▸ DIRECTION
Give again, word for word, the lines below that run from the line with "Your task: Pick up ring" through the line with "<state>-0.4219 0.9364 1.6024". Drop the pictures.

(Data items)

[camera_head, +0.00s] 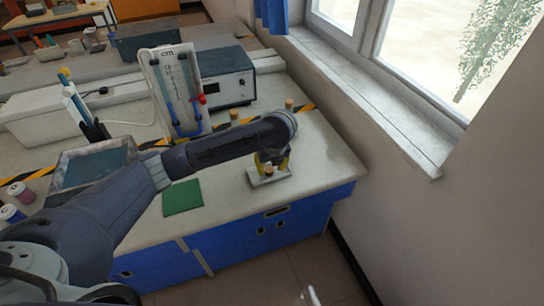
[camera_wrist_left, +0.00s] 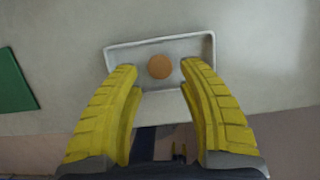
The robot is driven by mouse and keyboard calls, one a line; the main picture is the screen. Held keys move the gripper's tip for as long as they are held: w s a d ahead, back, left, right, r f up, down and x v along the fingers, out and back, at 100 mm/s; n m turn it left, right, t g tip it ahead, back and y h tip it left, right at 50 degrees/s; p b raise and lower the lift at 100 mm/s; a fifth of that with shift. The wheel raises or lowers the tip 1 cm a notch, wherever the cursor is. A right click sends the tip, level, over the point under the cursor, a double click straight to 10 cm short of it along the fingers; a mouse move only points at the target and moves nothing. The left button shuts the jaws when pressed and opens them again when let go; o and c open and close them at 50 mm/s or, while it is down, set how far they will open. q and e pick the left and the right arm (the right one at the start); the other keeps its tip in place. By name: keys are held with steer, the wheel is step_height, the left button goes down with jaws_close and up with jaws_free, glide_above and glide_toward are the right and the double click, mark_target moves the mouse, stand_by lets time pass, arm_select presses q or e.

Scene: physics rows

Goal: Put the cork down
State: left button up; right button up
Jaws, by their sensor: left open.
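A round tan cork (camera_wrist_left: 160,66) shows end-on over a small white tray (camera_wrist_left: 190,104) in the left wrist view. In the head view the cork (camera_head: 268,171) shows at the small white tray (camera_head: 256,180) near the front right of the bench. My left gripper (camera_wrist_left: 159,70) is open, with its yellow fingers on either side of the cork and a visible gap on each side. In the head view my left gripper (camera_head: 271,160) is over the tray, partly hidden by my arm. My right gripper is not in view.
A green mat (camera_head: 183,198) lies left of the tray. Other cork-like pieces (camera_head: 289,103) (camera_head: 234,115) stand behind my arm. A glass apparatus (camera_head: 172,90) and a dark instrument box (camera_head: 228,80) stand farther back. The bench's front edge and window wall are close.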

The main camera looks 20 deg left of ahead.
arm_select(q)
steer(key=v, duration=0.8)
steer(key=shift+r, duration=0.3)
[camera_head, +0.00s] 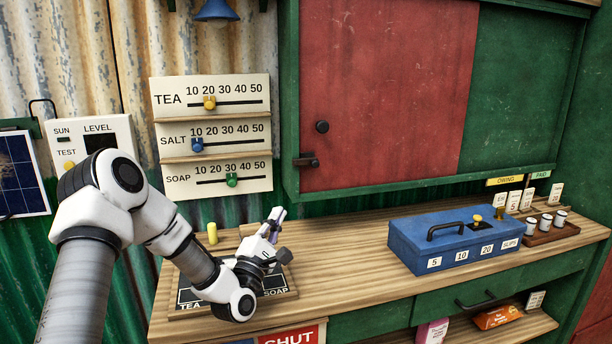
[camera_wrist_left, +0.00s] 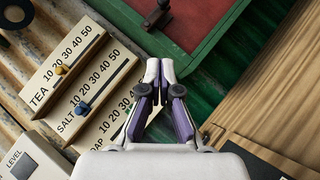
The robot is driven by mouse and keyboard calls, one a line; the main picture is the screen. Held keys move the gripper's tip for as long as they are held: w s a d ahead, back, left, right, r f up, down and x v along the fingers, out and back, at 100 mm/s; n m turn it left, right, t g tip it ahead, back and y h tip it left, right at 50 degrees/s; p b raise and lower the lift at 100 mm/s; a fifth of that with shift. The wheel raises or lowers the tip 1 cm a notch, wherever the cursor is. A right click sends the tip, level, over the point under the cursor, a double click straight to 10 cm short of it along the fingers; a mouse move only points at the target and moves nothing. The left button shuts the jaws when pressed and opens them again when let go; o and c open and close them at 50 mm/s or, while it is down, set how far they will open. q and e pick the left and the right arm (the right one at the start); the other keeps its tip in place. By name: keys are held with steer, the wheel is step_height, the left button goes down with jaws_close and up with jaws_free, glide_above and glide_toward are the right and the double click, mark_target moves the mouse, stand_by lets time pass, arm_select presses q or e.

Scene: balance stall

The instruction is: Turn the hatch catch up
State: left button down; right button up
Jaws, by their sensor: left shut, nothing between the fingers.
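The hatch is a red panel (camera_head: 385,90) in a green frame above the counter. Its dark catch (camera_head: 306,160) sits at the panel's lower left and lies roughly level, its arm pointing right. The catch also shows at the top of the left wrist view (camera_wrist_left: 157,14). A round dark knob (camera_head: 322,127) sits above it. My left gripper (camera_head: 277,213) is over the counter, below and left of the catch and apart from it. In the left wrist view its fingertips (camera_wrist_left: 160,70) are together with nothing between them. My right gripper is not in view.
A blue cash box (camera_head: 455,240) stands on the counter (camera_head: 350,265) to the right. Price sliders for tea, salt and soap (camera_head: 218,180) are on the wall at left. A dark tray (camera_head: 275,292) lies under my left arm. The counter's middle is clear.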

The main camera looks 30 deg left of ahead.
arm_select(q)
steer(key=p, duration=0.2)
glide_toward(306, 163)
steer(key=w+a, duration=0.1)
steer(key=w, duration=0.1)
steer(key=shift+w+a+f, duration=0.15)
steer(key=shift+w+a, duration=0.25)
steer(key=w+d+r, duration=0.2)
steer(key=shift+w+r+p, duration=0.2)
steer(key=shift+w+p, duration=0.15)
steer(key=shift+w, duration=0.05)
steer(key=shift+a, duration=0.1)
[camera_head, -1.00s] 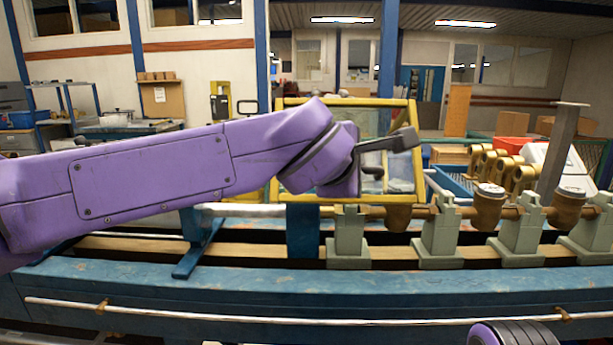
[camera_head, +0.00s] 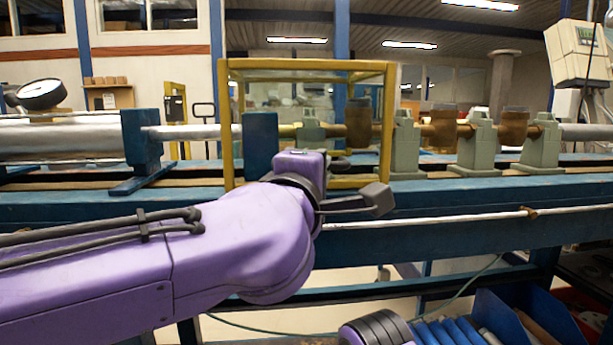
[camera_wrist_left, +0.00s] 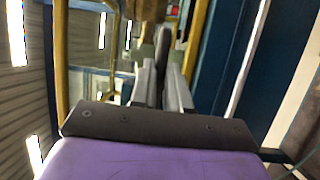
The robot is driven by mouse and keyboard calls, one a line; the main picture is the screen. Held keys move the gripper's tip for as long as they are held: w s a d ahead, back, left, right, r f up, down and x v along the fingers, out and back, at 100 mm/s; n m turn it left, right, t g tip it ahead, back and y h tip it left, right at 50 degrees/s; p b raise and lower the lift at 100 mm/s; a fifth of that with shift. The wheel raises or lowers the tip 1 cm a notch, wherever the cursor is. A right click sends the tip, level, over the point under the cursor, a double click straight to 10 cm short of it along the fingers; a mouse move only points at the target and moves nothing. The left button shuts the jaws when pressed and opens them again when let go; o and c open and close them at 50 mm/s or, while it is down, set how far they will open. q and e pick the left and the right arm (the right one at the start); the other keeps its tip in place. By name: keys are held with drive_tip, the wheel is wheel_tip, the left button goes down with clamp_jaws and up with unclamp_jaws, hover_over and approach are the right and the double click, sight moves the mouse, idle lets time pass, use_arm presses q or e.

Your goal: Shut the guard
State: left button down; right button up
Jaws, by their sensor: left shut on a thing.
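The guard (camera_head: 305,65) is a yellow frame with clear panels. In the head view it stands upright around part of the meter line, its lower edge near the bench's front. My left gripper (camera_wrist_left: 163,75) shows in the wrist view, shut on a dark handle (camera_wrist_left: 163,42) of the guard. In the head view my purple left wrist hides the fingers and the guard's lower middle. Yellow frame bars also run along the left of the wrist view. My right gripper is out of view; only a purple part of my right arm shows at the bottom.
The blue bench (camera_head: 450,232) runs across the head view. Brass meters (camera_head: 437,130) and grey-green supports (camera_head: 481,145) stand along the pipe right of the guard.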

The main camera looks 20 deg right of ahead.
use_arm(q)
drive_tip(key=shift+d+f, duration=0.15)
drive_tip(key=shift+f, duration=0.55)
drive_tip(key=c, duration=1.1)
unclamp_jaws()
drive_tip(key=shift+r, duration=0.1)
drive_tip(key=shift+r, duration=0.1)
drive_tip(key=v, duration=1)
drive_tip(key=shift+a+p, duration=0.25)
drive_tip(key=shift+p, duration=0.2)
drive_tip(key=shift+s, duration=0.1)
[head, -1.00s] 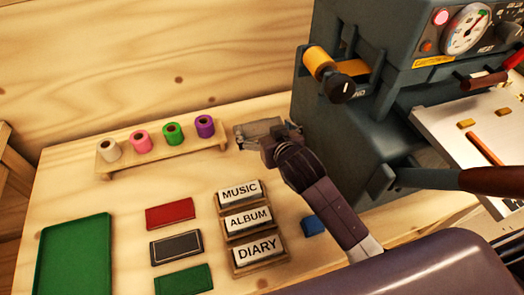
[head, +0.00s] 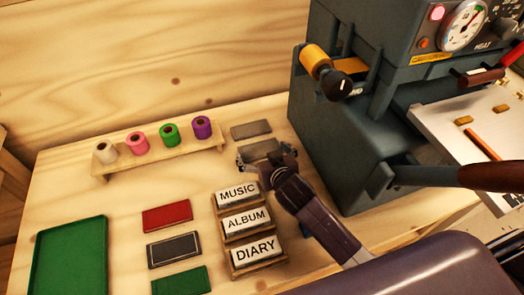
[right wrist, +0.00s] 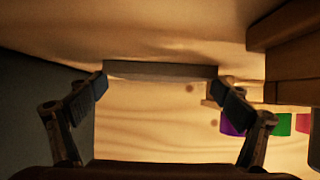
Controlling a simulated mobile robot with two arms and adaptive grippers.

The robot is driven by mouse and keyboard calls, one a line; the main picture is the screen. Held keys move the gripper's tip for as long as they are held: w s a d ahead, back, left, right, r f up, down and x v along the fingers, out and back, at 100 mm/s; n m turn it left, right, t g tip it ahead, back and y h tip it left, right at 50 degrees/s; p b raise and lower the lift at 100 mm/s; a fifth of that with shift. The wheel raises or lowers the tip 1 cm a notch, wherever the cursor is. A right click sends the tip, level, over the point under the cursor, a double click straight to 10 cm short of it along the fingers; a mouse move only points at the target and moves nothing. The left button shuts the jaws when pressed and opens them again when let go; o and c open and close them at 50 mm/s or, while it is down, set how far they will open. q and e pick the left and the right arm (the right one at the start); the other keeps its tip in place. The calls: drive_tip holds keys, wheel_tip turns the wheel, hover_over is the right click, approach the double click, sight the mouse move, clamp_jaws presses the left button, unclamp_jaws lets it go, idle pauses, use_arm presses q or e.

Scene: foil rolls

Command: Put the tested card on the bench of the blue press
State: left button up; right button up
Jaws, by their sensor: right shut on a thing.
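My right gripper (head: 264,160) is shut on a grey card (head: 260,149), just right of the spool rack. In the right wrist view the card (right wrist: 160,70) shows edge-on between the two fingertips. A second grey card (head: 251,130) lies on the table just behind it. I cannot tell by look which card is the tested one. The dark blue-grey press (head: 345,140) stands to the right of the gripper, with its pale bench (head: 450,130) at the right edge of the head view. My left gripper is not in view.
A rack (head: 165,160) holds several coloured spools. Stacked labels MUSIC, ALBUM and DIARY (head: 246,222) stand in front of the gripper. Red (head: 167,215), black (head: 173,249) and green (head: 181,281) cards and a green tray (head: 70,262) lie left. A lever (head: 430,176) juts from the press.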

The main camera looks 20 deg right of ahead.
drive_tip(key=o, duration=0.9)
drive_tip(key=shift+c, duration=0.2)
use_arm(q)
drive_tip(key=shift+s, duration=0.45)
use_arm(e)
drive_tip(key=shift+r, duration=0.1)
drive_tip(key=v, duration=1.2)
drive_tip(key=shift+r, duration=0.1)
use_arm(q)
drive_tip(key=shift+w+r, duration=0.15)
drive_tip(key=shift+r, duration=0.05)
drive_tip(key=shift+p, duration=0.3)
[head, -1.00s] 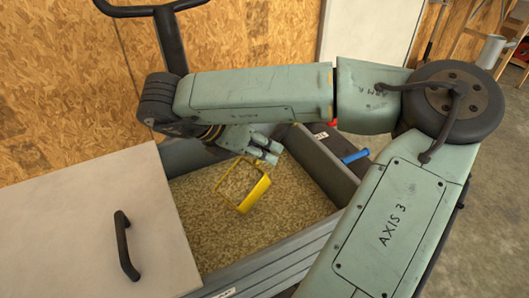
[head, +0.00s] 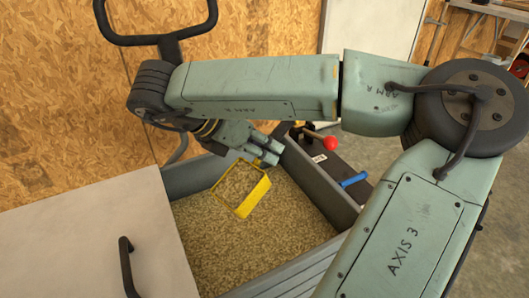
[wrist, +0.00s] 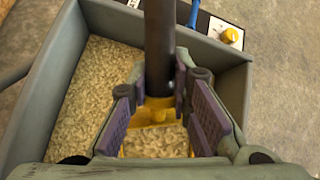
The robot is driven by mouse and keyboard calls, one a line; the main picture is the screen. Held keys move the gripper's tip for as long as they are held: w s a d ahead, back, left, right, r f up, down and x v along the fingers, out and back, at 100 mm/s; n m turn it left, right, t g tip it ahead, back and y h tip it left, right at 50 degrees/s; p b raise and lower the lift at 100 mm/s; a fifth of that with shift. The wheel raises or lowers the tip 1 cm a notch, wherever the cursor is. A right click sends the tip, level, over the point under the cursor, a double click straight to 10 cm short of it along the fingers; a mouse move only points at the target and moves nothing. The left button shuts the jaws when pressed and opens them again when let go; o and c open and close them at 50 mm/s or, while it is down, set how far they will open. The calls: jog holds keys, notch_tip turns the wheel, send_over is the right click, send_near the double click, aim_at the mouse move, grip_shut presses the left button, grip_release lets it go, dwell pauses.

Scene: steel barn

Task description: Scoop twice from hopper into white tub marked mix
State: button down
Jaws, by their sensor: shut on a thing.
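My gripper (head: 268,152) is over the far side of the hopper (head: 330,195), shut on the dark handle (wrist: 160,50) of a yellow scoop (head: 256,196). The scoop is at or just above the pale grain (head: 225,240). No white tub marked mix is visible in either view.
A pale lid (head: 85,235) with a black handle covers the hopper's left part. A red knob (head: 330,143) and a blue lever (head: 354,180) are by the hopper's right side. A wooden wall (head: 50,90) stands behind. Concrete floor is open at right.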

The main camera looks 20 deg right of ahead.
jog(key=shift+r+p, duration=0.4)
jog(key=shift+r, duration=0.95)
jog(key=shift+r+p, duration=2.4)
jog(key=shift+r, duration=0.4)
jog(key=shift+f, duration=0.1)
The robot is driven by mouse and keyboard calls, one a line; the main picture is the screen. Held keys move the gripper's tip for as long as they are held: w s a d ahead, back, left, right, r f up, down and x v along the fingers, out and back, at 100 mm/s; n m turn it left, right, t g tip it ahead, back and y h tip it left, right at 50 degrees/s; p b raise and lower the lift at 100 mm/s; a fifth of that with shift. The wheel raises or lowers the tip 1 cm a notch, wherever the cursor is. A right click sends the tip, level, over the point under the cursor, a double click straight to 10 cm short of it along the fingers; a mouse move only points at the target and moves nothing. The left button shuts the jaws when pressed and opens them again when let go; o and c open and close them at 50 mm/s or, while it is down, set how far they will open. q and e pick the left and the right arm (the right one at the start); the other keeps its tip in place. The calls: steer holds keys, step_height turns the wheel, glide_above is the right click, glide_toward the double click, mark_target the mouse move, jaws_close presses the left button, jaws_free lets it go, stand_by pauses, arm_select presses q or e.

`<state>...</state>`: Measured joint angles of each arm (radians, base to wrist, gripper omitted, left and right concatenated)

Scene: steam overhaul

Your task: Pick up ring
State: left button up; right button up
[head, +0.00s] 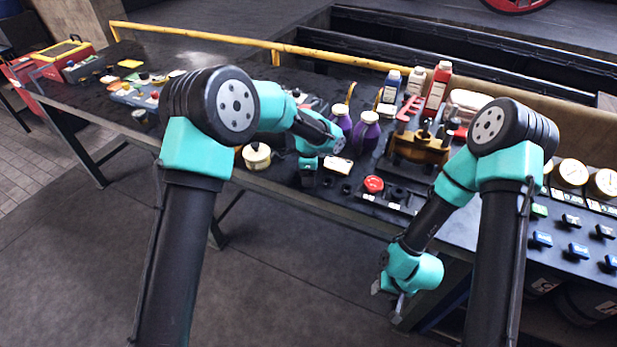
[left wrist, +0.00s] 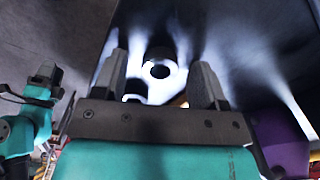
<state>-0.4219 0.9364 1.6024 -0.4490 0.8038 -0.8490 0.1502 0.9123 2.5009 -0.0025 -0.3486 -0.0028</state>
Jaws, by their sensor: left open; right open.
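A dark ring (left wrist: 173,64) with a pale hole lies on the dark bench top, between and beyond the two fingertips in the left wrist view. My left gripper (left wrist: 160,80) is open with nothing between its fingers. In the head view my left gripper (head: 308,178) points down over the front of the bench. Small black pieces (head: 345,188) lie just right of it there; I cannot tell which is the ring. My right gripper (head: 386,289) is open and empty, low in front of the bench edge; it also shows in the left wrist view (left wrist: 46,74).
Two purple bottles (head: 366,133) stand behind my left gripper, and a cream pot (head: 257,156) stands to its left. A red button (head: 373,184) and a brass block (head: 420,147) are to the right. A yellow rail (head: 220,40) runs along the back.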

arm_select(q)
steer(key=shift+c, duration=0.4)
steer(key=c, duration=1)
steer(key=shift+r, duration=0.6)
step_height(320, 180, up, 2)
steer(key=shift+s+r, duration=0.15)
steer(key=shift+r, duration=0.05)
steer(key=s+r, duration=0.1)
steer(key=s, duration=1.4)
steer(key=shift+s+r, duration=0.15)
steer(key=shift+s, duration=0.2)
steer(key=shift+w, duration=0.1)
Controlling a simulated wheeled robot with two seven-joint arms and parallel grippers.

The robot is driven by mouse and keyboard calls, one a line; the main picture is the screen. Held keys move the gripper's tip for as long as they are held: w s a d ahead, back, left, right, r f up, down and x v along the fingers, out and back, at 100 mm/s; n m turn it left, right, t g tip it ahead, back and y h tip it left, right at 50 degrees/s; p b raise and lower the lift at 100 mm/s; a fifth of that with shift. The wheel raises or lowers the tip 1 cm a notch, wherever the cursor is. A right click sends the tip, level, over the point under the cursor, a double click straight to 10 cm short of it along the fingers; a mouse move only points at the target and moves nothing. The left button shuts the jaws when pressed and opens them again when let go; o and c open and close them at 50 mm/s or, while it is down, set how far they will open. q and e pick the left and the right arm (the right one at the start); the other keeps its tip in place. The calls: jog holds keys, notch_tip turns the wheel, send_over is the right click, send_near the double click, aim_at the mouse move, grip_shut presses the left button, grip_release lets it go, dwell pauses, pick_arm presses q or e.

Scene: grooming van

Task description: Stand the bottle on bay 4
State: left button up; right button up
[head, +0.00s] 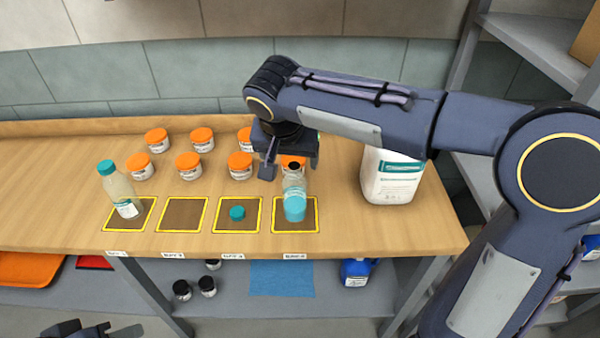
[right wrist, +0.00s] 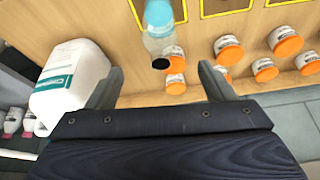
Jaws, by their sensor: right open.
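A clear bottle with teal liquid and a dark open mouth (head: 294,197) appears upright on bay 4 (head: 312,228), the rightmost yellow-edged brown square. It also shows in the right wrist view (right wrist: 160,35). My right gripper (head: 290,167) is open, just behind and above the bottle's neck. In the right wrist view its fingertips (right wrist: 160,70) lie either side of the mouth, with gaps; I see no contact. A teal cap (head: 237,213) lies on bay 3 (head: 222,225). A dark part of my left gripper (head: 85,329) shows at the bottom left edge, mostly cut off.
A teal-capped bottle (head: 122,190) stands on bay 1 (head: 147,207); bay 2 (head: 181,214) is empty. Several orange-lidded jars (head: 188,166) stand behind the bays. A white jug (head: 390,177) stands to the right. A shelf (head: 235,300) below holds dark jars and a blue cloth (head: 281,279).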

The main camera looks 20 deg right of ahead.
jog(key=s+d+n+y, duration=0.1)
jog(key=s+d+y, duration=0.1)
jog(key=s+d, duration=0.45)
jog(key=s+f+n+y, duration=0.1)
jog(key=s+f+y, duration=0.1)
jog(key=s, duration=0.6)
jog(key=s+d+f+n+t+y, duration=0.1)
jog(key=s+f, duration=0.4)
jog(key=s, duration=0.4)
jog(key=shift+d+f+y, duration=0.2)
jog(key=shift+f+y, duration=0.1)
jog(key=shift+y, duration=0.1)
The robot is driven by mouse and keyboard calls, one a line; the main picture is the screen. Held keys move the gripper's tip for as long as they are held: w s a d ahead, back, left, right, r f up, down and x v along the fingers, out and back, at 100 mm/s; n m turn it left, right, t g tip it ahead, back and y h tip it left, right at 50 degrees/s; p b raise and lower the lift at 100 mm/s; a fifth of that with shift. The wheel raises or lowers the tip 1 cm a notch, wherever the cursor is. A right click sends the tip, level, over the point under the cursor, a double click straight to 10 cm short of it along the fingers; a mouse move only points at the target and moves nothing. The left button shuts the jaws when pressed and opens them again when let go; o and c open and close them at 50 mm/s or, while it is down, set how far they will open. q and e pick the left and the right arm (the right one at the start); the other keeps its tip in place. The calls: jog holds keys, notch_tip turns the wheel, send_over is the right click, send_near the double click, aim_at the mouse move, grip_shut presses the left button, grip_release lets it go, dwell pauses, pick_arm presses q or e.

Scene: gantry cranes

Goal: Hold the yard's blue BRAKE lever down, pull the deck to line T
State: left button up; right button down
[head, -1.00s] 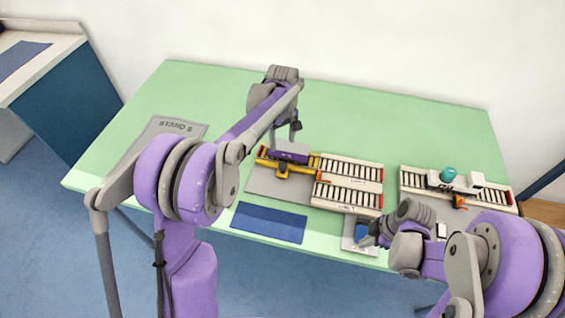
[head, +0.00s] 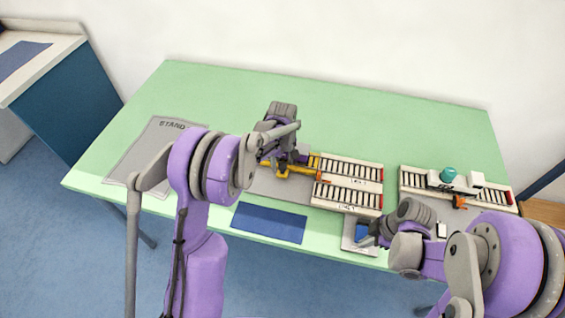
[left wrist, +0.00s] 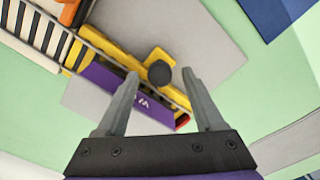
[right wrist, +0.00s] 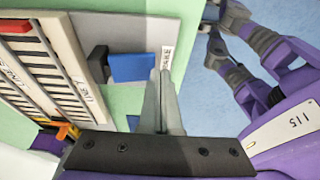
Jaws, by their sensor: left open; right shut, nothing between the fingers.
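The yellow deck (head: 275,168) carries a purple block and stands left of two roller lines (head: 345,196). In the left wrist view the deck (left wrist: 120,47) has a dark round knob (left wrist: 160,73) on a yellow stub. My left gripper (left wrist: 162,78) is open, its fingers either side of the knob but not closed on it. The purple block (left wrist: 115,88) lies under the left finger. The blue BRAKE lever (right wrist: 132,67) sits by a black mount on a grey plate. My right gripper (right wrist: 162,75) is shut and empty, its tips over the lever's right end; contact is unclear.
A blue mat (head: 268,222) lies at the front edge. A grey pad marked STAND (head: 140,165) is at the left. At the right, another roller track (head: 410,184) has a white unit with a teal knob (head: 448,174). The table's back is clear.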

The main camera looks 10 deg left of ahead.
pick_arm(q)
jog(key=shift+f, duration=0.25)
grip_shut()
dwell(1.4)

▸ PROBLEM SOLUTION
Your task: Pick up ring
State: left button up; right button up
[head, +0.00s] 
[left wrist, +0.00s] 
<state>-0.4219 0.9364 1.6024 -0.4490 0.8038 -0.8490 0.1502 0.9123 2.5009 -0.0025 -0.3486 -0.0028</state>

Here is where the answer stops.